Le mort qu'il faut
de Jorge Semprún

critiqué par Jules, le 17 avril 2001
(Bruxelles - 80 ans)


La note:  étoiles
Un témoignage, un très bon livre
Dans son dernier livre qui vient de paraître, Jorge Semprun nous ramène presque quarante ans en arrière, à Buchenwald.
Mais ne pensez pas que ce livre pourrait être un simple « remake ».
Une lettre arrive au camp et provient des autorités de Berlin. Elle concerne Semprun et vise à savoir ce qu'il est devenu. Est-il mort ?… Est-il vivant ?. Que veut dire cette lettre ? Est-ce une menace pour sa vie, ou non ?. Tout sera fait pour préparer une réponse à une éventuelle menace et l’on prendra une décision en dernière minute, quand on connaîtra le but exact de la lettre. Voilà le sens du titre : « Le mort qu’il faut ». Là pourrait être la solution à son éventuel problème…
Cette histoire lui permet de nous montrer le fonctionnement du camp. A quel point l’influence communiste y est grande, dès que l'on quitte le niveau des SS eux-mêmes. Indépendamment de cette histoire de lettre, il est clair que son appartenance à l'obédience communiste l’a sauvé. Les communistes noyautaient quasiment toute l'organisation du camp. Il souligne à quel point il a eu de la chance !.
Le pire à Buchenwald ?… L'absence totale de solitude, l'éternel regard des autres, même pour les plus simples besoins naturels !… Semprun nous explique à quel point, pour lui, la poésie lui a souvent permis de s'évader de cette promiscuité. Il nous parle de Rimbaud, de Machado, de Verlaine, de Baudelaire, de Racine, et d’autres. Mais il nous parle aussi de ses discussions sur Gide, Giraudoux, Faulkner, dans la chaleur et la pestilence des latrines. C’était le seul endroit qui échappait aux SS et même aux kapos, qui tous fuyaient cet endroit, véritable cour des miracles.
Buchenwald était une sorte de microcosme contenant des prisonniers de plusieurs pays. Ils se réunissaient par nations pour se soutenir, mais l'organisation communiste dépassait les nationalités.
Semprun n’hésite pas non plus à nous avouer ses erreurs, alors qu’il nous raconte comment un jeune russe lui a, peut-être, sauvé la vie lors d'une corvée.
A l’époque, il nous dit y avoir vu une « incarnation de l’Homme nouveau soviétique », alors que, plus tard, il qualifiera sa vision « d’une innocence aveugle, idéologique » Et il poursuit : « Il s'est avéré, depuis, que l’Homme nouveau soviétique – l'utopie la plus sanguinaire du siècle & il faut le chercher plutôt du côté du procureur Vichinsky, ou de celui de Pavel Morozov, ce gamin qui dénonça des parents peu enthousiastes à la police de Staline, haut fait qui en fit un héros de l'Union soviétique ». Non, cet homme qui n’avait rien à attendre de lui, avait tout simplement commis un « Geste inouï, totalement gratuit…. Geste de pure bonté, donc, quasiment surnaturel. C'est-à-dire, exemplaire de la radicale liberté de faire le bien, inhérente à la nature humaine. »
La vie, la mort, la chance, le hasard, la volonté, la cruauté, la solidarité, dans des circonstances tout à fait exceptionnelles !…
Un excellent livre et une recherche toujours poursuivie sur la nature et la condition de l’homme.

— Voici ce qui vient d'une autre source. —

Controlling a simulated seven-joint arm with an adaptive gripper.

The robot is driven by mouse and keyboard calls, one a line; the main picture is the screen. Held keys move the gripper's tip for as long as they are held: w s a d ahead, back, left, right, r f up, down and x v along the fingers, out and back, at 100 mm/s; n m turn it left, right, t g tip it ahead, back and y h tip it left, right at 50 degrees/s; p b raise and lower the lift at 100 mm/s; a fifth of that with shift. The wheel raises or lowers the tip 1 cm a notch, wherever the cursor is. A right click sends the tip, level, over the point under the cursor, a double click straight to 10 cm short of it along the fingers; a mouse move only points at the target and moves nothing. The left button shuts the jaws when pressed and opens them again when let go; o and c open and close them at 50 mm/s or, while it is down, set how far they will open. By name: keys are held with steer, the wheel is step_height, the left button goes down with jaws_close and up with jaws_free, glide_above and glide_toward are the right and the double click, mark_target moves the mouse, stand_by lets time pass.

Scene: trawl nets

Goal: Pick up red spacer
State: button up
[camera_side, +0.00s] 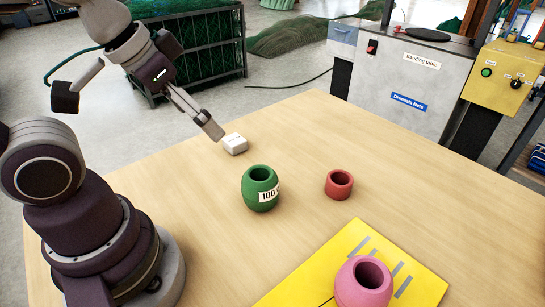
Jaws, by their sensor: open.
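The red spacer (339,186) is a short hollow ring standing upright on the wooden table, right of the middle of the side view. My gripper (217,135) is up and to the left of it, pointing down and right, with its fingertips close to a small white block (235,144). It is open and apart from the red spacer. The side view cannot show whether the fingertips touch the white block. Nothing hides the red spacer.
A green barrel-shaped float (259,189) with a "100" label stands left of the red spacer. A pink float (363,284) stands on a yellow mat (424,285) at the front right. The wooden table (300,125) is bare behind the spacer. A grey banding table (400,85) stands beyond.

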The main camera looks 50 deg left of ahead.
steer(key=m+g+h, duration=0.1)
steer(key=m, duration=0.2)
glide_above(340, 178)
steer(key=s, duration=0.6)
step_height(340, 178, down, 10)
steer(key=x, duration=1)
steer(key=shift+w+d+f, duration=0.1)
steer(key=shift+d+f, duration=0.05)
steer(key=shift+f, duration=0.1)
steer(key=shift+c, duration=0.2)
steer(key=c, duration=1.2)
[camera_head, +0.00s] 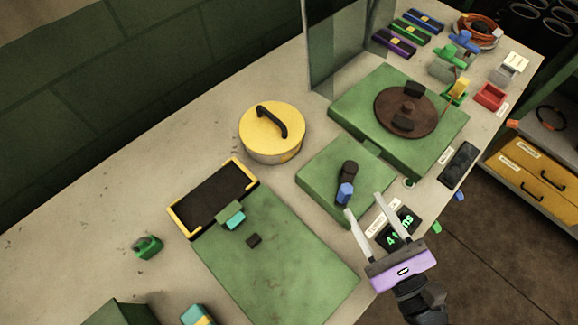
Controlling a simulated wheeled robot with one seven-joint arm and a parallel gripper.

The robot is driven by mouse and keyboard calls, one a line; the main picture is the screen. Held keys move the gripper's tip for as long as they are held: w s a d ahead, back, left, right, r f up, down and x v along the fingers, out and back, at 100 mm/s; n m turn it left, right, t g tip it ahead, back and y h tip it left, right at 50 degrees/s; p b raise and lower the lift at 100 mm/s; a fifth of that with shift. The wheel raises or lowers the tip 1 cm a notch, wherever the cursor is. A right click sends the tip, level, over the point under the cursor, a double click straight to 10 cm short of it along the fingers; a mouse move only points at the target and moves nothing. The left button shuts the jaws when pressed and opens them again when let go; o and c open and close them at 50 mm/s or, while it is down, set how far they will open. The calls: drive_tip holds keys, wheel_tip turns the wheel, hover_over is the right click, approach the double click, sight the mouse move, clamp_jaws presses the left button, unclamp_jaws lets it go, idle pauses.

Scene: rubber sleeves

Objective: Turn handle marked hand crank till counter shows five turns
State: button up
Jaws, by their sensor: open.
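The hand crank (348,172) is a dark arm with a blue handle knob (345,194), mounted on a green block. The blue knob is at the crank's near end. A small black counter (406,217) stands at the block's near right side. Its green digits seem to start with a 4; the rest is partly hidden by my gripper's finger. My gripper (362,204) has its two pale fingers apart, with nothing between them. The left fingertip is close to the blue knob; I cannot tell whether it touches.
A green base with a brown turntable (391,108) stands behind the crank block. A yellow lidded tin (272,133) is to the left. A green mat (282,262) and black tray (212,196) lie nearer. A clear upright panel (337,45) stands at the back.

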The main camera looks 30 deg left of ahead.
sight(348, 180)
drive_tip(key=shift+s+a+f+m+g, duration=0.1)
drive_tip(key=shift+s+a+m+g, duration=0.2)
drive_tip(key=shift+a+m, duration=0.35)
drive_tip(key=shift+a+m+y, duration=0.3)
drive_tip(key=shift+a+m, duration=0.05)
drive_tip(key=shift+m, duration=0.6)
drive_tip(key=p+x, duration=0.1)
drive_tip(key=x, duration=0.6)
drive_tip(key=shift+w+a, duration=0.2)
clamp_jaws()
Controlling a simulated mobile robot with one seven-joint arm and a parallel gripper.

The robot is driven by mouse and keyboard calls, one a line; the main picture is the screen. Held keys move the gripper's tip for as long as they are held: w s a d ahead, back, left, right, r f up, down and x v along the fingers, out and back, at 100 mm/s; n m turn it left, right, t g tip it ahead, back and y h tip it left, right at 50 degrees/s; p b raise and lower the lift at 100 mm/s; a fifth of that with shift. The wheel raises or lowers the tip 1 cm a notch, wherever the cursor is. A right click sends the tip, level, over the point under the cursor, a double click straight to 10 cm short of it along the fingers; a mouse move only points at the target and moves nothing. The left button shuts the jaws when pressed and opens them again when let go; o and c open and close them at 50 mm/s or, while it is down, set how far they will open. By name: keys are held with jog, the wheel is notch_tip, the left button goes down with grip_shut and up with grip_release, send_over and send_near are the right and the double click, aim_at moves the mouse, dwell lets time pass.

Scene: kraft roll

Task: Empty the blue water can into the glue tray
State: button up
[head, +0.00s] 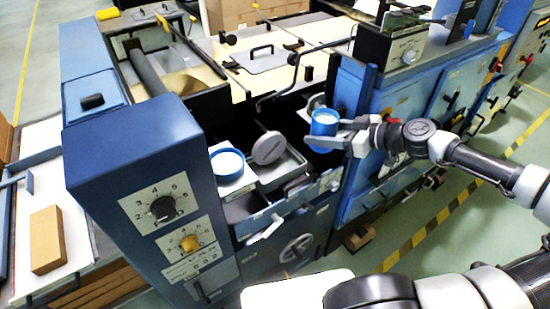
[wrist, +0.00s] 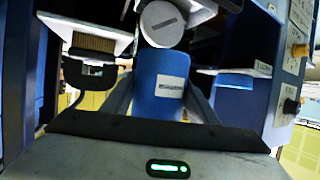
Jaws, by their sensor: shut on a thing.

Tandis qu'il agonise 7 étoiles

Si ce livre n'a pas la force de "l'écriture ou la vie", il demeure néanmoins un témoignage vibrant sur les conditions de vie (je devrais plutôt écrire de survie) à Buchenwald et les problèmes de conscience auxquels on pouvait s'y trouver confronté.
Par rapport au livre précédent, celui-ci présente la particularité de tenir dans la durée d'un week-end: pour échapper aux périls éventuels que lui ferait courir une enquête à son sujet, l'organisation communiste clandestine du camp a imaginé de faire endosser à Semprun l'identité d'un mort, ou plutôt d'un mourant à qui il ne reste plus que quelques heures à vivre. Ces heures, Semprun les passera à ses côtés, à l'infirmerie du camp, et il découvrira ainsi que celui qui, par sa mort, lui sauvera peut-être la vie, ne lui est pas inconnu. Ils ont à peu près le même âge, sont arrivés au camp en même temps et ont eu l'occasion de discuter ensemble. On devine les touments moraux que cette situation a pu engendrer chez l'auteur. Mais tout cela nous est conté avec beaucoup de pudeur, dans un style dense, dépourvu de toute complaisance.
Un beau livre donc.

Guermantes - Bruxelles - 77 ans - 23 novembre 2007


Une fatigue ou un aboutissement ? 6 étoiles

Déception. Oui, à regret, c'est un choc, une chute, après le superbe "Adieu, vive clarté" et "L'écriture ou la vie". Comme si, subitement, Jorge Semprun manquait de souffle. En écrivant cela, je me sens coupable de juger ce qu'il y a de douleur dans le travail de mémoire de cet écrivain. Mais tout au long de la lecture, j'ai eu le sentiment qu'il n'y avait pas, dans cet épisode de la vie à Buchenwald de Semprun, matière à un livre. Il paraît ressasser, par rapport aux précédents et annoncer comme une fatigue, une usure de son auteur. C'est une désolation de critiquer cet auteur que j'admire, mais peut-être l'avais-je placé trop haut ? Ou peut-être a-t-il enfin atteint l'apaisement, et cela se ressent-t-il dans le moindre embrasement de son écriture ?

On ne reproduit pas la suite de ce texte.